Who best to explain the McRae legend, than the people who sat beside and competed against him?
"He was such a special driver. Sometimes in some places you would look at the time and just wonder how he did that." - Didier Auriol
"To have a Vatanen and a McRae in the same team was very special, and sometimes busy for the body shop!" - Ari Vatanen
"I always looked up to Colin, he was one of the biggest names in the sport. And when I came to fight against Colin, he was incredible, a really tough competitor." - Marcus Gronholm
"In the end he put me in the car and drove. Flat. Out. Honestly, I almost sh*t myself." - Petter Solberg, not a man who scares easily, speaking about a pre-event test with Colin
"We had a lot of victories together, but they weren't always the rallies with the best stories - they were usually the ones where we had the biggest accidents." - Derek Ringer
"Colin McRae was one of the most naturally gifted drivers ever, And, like everybody like that, he made what he did look very easy.
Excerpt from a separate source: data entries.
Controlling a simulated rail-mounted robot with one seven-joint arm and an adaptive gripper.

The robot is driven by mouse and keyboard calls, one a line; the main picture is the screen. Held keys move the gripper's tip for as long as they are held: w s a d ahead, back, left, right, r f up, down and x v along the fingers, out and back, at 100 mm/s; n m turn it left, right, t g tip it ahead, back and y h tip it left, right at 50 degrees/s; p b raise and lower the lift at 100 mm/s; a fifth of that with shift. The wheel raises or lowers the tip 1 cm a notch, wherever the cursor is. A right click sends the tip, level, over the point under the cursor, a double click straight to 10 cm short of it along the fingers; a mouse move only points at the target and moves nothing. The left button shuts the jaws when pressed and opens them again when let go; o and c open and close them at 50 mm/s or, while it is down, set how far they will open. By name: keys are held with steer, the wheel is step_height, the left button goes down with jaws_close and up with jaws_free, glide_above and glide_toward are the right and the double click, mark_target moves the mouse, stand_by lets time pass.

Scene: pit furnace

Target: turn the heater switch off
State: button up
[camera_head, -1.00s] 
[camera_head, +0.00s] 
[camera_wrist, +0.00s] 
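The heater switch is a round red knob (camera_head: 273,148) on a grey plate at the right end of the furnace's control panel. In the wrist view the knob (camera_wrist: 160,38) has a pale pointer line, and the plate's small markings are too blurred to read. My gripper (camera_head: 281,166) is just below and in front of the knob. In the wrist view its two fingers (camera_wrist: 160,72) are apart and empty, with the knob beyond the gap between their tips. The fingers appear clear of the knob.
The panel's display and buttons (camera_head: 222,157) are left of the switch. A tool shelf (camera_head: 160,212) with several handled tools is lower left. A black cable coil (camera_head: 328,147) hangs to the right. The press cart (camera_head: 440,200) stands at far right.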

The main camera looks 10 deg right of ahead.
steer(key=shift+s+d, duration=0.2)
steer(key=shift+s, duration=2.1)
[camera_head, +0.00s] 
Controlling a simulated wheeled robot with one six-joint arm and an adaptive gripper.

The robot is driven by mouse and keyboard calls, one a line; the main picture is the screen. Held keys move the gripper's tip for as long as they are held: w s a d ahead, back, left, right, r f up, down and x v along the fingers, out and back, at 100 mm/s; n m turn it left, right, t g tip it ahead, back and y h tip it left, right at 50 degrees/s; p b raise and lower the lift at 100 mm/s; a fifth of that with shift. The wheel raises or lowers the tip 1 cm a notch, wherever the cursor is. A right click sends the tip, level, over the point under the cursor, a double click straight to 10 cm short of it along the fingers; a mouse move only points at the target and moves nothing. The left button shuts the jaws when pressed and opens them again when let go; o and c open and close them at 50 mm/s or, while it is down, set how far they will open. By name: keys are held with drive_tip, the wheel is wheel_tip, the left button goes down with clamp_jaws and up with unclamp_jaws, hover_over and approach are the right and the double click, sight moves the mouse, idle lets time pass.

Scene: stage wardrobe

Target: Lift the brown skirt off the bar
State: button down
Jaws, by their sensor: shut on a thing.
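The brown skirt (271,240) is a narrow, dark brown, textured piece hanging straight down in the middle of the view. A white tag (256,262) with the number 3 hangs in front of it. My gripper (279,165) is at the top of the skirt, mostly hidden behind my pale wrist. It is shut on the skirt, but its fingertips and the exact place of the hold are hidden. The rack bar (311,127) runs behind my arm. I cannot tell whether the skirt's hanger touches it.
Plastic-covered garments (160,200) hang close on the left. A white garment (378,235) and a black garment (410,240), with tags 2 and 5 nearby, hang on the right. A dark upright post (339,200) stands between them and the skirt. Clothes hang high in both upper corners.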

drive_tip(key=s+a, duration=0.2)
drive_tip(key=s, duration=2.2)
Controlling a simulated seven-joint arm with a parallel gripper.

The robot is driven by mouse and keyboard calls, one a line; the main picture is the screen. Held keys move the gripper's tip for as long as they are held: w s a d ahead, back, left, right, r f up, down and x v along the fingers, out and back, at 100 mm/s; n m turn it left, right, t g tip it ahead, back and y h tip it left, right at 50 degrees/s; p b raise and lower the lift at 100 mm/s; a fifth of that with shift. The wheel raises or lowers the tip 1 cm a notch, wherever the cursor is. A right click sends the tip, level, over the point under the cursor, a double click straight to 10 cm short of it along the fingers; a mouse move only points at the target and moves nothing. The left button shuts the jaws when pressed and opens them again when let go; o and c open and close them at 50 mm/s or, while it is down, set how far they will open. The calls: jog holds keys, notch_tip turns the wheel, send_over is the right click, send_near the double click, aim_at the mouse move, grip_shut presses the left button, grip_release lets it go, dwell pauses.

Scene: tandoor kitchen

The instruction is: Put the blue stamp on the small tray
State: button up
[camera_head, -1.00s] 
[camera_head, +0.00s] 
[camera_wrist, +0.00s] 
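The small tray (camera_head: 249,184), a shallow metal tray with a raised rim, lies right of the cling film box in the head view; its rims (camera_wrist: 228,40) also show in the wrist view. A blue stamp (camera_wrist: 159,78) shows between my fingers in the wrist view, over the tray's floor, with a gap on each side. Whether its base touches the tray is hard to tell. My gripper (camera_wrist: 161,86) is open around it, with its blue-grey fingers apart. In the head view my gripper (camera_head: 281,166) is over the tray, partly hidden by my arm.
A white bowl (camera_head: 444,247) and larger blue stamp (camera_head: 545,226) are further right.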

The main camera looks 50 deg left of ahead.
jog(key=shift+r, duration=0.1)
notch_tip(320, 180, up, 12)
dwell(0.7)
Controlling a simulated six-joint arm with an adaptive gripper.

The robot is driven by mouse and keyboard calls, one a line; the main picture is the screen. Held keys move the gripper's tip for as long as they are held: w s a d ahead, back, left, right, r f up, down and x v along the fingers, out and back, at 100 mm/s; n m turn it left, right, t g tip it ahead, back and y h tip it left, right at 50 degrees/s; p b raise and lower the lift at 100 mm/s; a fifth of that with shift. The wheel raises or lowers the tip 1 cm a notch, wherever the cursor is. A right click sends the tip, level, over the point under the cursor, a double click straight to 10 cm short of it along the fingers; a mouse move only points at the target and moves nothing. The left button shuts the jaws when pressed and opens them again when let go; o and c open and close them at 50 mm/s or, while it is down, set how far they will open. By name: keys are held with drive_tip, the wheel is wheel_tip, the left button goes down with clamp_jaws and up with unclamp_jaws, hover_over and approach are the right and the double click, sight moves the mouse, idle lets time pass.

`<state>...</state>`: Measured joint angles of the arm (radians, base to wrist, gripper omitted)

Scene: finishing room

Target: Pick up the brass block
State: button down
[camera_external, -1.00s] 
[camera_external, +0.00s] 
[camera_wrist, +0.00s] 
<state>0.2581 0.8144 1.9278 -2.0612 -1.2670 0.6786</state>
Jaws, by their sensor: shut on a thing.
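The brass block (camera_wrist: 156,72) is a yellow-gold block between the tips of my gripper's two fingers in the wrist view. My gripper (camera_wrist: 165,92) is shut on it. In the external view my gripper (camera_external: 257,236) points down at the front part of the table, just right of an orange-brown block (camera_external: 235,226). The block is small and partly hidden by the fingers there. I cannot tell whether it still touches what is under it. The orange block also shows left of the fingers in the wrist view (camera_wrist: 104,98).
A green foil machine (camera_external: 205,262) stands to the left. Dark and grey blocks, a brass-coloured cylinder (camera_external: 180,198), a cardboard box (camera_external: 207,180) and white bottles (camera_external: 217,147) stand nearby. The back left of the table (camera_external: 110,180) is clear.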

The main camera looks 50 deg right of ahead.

But he was so spectacular and so committed, and it made him unbelievably popular." - Nicky Grist
While this year was always going to be special thanks to those big names, it's an event that every rally fan should try and visit at least once. Solberg, Meeke and Neuville have already indicated that they'll be in attendance next year, and with local lunatics like Paola Diana in his screaming Fiat 131, as well as the slightly terrifying sight of a brace of Renault Clio Maxis trying to outdo each other in a competition presumably entitled "Scariest rear-suspension induced moment after a jump", you won't be disappointed. Fly into Rimini, Bologna, Milan, wherever. Rent a car, drive around and take in the supercar region around Modena while you're at it. Drink the world's best coffee and wine, eat the world's best food. As a motorsport fan, it's one of the best weekends you'll ever have.